Après avoir plutôt bien négocié son développement dans le sport avec des investissements raisonnés sur le Dakar, la boxe ou encore le rachat de Newcastle, l’Arabie saoudite a-t-elle commis une erreur selon vous en se lançant à l’assaut des sports d’hiver?
En terme d’image en Occident et dans les pays les plus sensibles à ces questions sociétales, cela peut être l’étape de trop. Maintenant cela s’inscrit dans une stratégie plus globale. On a vu ce que les Jeux d’hiver permettaient de faire notamment en Chine.
C’est exactement ce que veut faire l’Arabie saoudite. C’est une approche globale, une approche omnisport. Et c’est aussi dans des sports où il y a de moins en moins d’acteurs capables de peser.
Effectivement cela choque! Imaginer que l’on puisse faire du ski dans le désert c’est ce qui va être retenu. Mais une fois qu’on aura dit cela, on va voir que l’Arabie saoudite est capable de construire littéralement une station sortie de nulle part. A la manière de ce qu’avait fait la Russie à Sotchi. Là cela va poser d’autres questions.

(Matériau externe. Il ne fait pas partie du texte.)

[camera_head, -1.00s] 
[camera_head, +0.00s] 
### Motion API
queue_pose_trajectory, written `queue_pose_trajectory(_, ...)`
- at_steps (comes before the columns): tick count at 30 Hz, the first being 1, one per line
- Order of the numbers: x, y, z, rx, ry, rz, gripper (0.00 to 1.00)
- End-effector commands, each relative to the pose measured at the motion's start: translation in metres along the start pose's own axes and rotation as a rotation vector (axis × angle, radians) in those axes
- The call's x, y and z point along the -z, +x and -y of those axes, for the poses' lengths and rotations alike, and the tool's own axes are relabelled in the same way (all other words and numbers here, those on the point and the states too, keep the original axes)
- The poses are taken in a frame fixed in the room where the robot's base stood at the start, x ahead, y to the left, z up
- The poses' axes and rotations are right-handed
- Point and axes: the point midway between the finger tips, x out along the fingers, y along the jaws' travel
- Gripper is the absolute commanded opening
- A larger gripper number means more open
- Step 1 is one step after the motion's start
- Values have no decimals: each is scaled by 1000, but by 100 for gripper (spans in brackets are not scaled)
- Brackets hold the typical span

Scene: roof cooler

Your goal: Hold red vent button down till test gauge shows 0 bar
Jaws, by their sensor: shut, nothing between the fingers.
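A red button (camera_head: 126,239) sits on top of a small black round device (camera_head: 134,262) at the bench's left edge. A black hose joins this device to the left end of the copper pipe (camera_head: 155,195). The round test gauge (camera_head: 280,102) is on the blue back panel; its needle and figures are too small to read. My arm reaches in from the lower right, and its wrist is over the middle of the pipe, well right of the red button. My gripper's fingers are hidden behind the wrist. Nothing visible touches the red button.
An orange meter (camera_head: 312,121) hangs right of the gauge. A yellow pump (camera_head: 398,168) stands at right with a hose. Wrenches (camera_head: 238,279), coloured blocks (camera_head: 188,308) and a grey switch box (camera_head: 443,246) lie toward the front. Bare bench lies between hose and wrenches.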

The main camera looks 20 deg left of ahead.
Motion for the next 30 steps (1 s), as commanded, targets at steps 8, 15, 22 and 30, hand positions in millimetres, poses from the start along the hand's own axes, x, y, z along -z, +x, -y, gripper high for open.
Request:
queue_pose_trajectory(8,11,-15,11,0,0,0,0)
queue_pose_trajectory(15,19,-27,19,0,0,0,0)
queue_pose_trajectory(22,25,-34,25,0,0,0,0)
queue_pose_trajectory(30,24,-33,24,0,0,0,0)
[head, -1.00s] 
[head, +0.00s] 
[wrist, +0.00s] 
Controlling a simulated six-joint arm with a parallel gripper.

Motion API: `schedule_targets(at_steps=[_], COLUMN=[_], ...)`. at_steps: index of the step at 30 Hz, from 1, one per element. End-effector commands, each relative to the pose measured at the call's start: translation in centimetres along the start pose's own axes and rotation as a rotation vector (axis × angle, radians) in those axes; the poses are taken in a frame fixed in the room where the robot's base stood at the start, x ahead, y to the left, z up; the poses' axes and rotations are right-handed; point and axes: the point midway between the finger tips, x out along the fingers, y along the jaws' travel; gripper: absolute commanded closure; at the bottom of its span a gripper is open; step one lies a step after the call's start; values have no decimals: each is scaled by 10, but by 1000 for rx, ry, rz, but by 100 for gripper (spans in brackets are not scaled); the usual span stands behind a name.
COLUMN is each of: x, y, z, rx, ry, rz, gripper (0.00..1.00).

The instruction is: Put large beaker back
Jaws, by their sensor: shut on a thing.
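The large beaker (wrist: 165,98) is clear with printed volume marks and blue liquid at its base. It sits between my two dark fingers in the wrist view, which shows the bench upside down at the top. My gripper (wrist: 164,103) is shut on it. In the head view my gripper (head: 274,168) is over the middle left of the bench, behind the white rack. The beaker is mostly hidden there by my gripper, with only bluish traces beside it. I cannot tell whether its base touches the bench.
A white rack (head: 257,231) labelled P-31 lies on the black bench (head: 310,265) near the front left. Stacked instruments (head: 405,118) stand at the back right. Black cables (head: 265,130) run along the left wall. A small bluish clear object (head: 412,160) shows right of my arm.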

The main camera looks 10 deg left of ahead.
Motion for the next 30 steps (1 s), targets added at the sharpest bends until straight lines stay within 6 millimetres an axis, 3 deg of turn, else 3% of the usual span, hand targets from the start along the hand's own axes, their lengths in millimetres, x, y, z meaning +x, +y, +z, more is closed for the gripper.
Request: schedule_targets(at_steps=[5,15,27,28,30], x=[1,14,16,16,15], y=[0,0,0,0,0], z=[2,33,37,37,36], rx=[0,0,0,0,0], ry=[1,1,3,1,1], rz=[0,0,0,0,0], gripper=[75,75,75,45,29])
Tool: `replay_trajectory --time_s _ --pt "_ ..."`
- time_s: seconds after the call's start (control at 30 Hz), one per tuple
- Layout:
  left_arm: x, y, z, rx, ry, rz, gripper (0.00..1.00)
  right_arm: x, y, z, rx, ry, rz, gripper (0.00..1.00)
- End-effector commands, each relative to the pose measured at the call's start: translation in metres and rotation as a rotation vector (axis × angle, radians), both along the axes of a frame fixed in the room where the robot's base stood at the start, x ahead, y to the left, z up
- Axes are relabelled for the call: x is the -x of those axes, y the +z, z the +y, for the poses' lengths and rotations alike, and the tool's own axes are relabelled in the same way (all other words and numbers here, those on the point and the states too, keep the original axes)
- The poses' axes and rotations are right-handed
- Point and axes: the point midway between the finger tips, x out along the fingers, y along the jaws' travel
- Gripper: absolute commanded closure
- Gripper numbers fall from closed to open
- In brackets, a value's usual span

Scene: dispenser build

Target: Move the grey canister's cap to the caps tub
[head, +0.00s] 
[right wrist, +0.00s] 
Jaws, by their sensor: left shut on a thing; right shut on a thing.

Aujourd’hui, l’Arabie saoudite joue son avenir et l’après rente énergétique liée au pétrole. C’est exactement pour cela qu’il y a NEOM. C’est pour ouvrir le pays, le développer et faire venir les investisseurs extérieurs. C’est à cela que sert ce projet. Il faut voir les Jeux asiatiques d’hiver comme un accélérateur d’aménagement du territoire saoudien. Quelque chose qui va permettre de montrer ce que l’Arabie saoudite a à offrir. Cela va lui offrir une palette supplémentaire. C’est l’attention mondiale qui va permettre aux investisseurs de venir et de financer ce projet NEOM que l’Arabie saoudite est aujourd’hui incapable de financer. En clair, en terme de communication le bad buzz va être intense. Mais est-ce que derrière cela va servir l’Arabie saoudite? J’ai bien peur que oui.
Mais pas seulement…
Cela pose aussi la question de la responsabilité des organisations internationales du sport. Elles devraient peut-être prendre en compte, d’abord la question énergétique et environnementale. Ensuite la question de l’intégrité et puis accessoirement la question de leur responsabilité géopolitique.
A quoi peut-on s’attendre de la part du régime saoudien pour ces sports d’hiver? Vont-ils la jouer sobre ou au contraire essayer d’en mettre plein la vue au monde?
A partir du moment où vous êtes prêts à construire une ville alors qu’aujourd’hui NEOM, c’est un terrain vague. Je vous invite à aller voir sur Google Earth. Quand vous faîtes cela, avec un projet quasi utopique dans une zone qui reste désertique, vous êtes en situation de montrer que vous êtes capables de faire fi de toutes les contraintes techniques et climatiques pour faire ce que vous voulez.
Il y a aussi un côté démiurgique (être le créateur d’un tout, NDLR) qui correspond bien à Mohammed ben Salmane mais il y a la manière de dire au monde: ‘On peut le faire. Regardez ce qu’a fait Dubaï, nous cela sera plus grand et plus fort’. Il y a une question d’ego également. La dernière chose à considérer dans ce programme d’organisation des Jeux asiatiques d’hiver, c’est dans la continuité de la probable candidature pour la Coupe du monde 2030.
Est-ce une sorte de répétition grandeur nature en vue de se mêler à la lutte pour l’obtention d’un Mondial de football voire les Jeux olympiques?
Exactement! C’est de la même manière que la France a obtenu la Coupe du monde de rugby et organise dans la foulée les Jeux olympiques 2024, le Japon a fait la même chose (Rugby en 2019 et JO en 2020) et le Brésil a eu le Mondial 2014 de football puis les Jeux olympiques en 2016. Aujourd’hui, les états qui candidatent essayent d’avoir deux événements consécutifs pour faire le calendrier international.
Cela sert à capter l’attention internationale pendant quasiment une décennie. Les Jeux asiatiques d’hiver vont servir à cela pour l’Arabie saoudite. La candidature de la Coupe du monde 2030, s’ils sont capables d’y répondre favorablement au côté de l’Egypte et de la Grèce, même si j’ai des doutes, s’inscrit dans cette logique-là. Sachant que le royaume saoudien a déjà obtenu les Jeux asiatiques d’été en 2034. Là on a une nouvelle preuve de cette capacité à organiser ce dont ils rêvent tous, ils l’ont dit clairement, l’obtention des Jeux olympiques d’été durant la décennie 2030. Là on atteindrait encore un autre niveau car on ferait de l’Arabie saoudite l’un des piliers du sport mondial à côté des puissances traditionnelles et historiques comme la France, les Etats-Unis ou l’Allemagne.